STELLARTON, Nova Scotia—In the grocery chain wars, East eats West.
East coast Sobeys has purchased West coast Safeway’s 213 stores, President and CEO Paul D. Sobey said via a news release.
In an interesting twist, the originally negotiated price of $5.8 billion was unexpectedly reduced when Mr. Sobey swiped his Safeway Club card during the purchase.
“It was just meant as a bit of fun. I had no idea it would actually work,” Sobey said, referring to the checkout ritual. “I had the $5.8 billion on me, so I figured ‘Why not? I could use the points.'”
It turns out that the grocery chain’s inventory, real estate, and personnel were marked down under the categories of produce, general merchandise, and meat, respectively. After savings, the total due was reduced to $4.5 billion. At press time, the labour union representing Safeway employees was considering action in response to the company’s internal categorization of its employees as meat.
Sobey was noncommittal when asked whether layoffs would result from the merger.

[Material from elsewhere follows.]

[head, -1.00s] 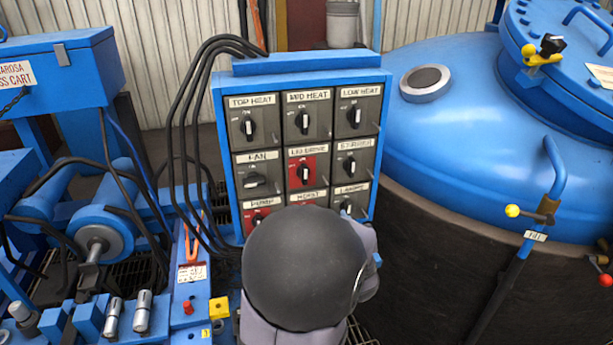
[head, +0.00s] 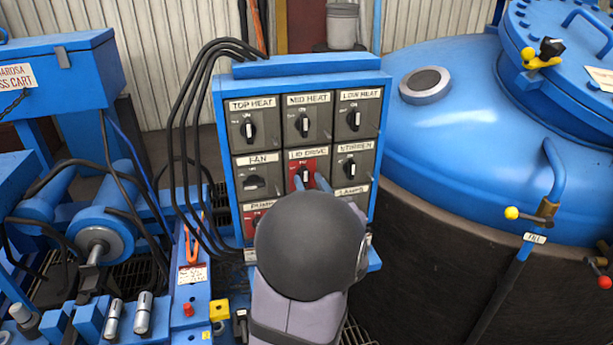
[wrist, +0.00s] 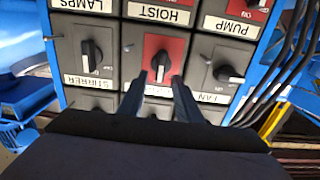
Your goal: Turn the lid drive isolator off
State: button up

“We’re keen to retain Grade-A personnel. At this point we need to meet with each person affected and evaluate them individually,” Sobey explained. “Some may be reaching their best before date. Some may be already expired.”
He anticipates that appraisals will be conducted this fall, prior to formal completion of the amalgamation.
“The consumer stands to benefit in any case,” he continued. “Those that remain will be the very best and brightest of our company, and those that are not will be marked down at extraordinary savings.”
Mr. Sobey warns that in the event of closeouts, stock levels will vary by store and quantities are not guaranteed. Those interested in purchasing surplus and discontinued employees are encouraged to call the manager of their local Safeway for price and availability no later than October 1.